The irony is that almost every bishop, from whatever quarter of the earth, said the most important aspect of the conference was the chance to share in the life and faith of other members of the Anglican family.

As the preacher at the opening eucharist asked people to keep in mind, it is “awareness, awareness, awareness.” So it was a little surprising to see the same preacher, Tanzanian Bishop Simon Chiwanga, who also chairs the Anglican Consultative Council, quoted regarding seeking financial help for his church from an American parish, saying, “I was ashamed to have to come for help to the American Church. But then I saw the moral crisis the American Episcopal Church was in and it became clear we needed each other. It was not a quid pro quo.”

“Awareness” means being careful before branding one part of the church family as in “moral crisis” and then protesting – for whose sake? – that your offer to help in the matter is not in exchange for financial support.

Awareness is also comments from some of the spouses of African bishops who raised a few eyebrows when they heard their husbands lecturing others on sexual matters. Some of them told other spouses that they are mistreated and cheated on (as no doubt some North American bishops’ spouses are). And although sources were unable to confirm it by press time, at least one African primate is apparently being sued for divorce on the grounds of multiple adultery.
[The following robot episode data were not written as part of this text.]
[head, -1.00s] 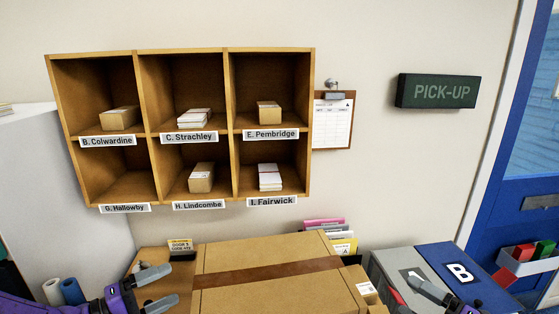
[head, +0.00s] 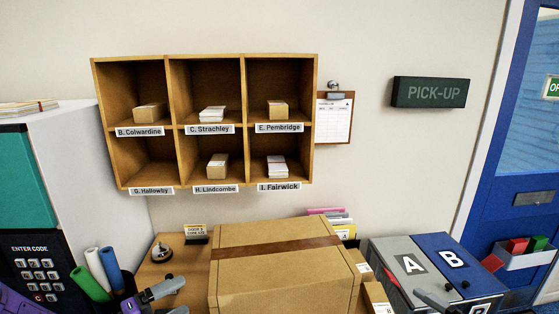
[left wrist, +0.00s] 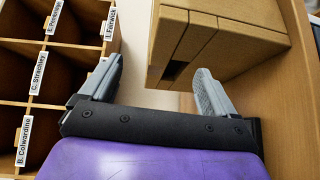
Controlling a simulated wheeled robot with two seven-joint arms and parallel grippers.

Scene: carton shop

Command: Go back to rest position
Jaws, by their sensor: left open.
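My left gripper (head: 178,296) is low in the head view, over the left part of the wooden counter, left of the large taped carton (head: 275,265). Its two grey fingers are apart with nothing between them. In the left wrist view the open left gripper (left wrist: 160,80) has a carton (left wrist: 225,40) beyond its fingers and the pigeonhole shelf (left wrist: 62,90) to the left. My right gripper (head: 440,300) shows only in part at the lower right of the head view, in front of the A and B boxes; whether it is open is unclear.
The wall shelf (head: 207,127) holds small parcels and envelope stacks; the Hallowby compartment looks empty. A bell (head: 162,252), coloured rolls (head: 97,268) and a keypad cabinet (head: 40,262) stand left. Grey A (head: 395,254) and blue B (head: 455,247) boxes stand right of the carton.

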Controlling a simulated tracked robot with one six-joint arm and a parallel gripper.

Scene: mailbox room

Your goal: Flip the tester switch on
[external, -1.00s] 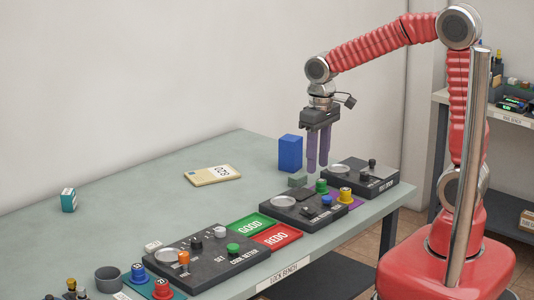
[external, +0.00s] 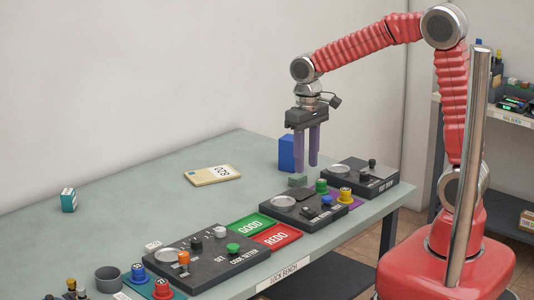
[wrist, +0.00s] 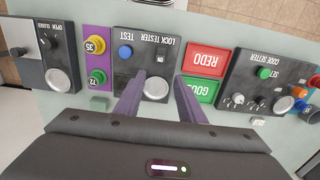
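The lock tester (external: 305,208) is a dark box on the bench, with a grey disc, a blue button and a small black switch (external: 309,213). In the wrist view the tester (wrist: 146,62) lies straight ahead, its lettering upside down. The ON label (wrist: 160,59) shows there, but the switch's position is too small to tell. My gripper (external: 305,170) hangs above the bench behind the tester, fingers pointing down. In the wrist view its two purple fingers (wrist: 160,80) are spread apart with nothing between them, on either side of the disc.
A blue block (external: 287,152) stands behind my fingers and a small grey-green block (external: 297,181) lies below them. Another dark panel (external: 360,178) is to the right. The green and red pads (external: 275,236) and the code setter (external: 205,256) are to the left. The back-left bench is mostly clear.

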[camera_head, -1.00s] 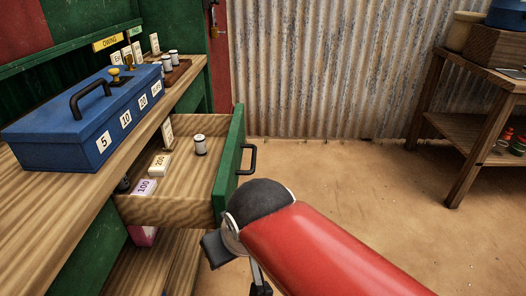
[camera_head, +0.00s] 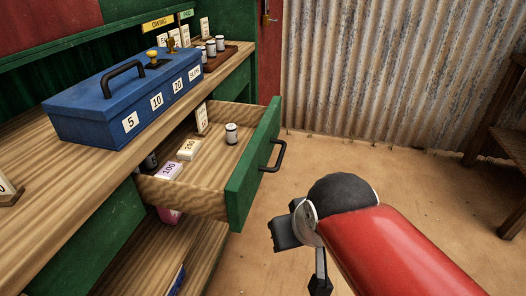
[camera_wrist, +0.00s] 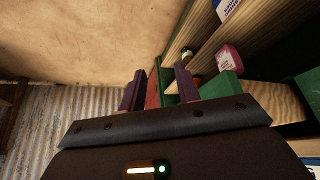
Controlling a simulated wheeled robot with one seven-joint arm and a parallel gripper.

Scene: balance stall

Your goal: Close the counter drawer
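The counter drawer (camera_head: 205,198) stands pulled out from under the wooden counter. It has a green front (camera_head: 252,165) with a dark bar handle (camera_head: 275,157). Inside lie a white block marked 200 (camera_head: 189,149), a purple block marked 100 (camera_head: 169,169), an upright pale block (camera_head: 202,118) and a small metal weight (camera_head: 231,133). In the head view my arm is right of the drawer front, apart from the handle. In the wrist view my gripper (camera_wrist: 160,87) has its two dark fingers apart with nothing held between them. Their tips are hard to place against the drawer.
A blue box (camera_head: 128,100) with numbered labels stands on the counter (camera_head: 70,165). Several weights sit on a tray (camera_head: 222,60) behind it. A lower shelf (camera_head: 190,258) is under the drawer. A wooden table (camera_head: 505,140) stands at right. The floor (camera_head: 400,170) between is clear.
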All of this seems rather sordid. But power politics has been part of the church since it began. Just because God is working in the church does not make it an altruistic institution.

Lambeth’s and General Synod’s shift to the right have some common elements – at least as far as the North American angle goes. Baby boomers are turning out to be conservative in many of their values. If this is a “correction” from the liberal excesses of the past quarter-century, the challenge for the church will be to keep the pendulum from swinging too hard the other way. Errors have been made, but much good has been done as well – not least the gift of women in ministry.

For anyone worrying on either side of the political fence, reading the primate of Central Africa’s sermon should help ease the anxiety.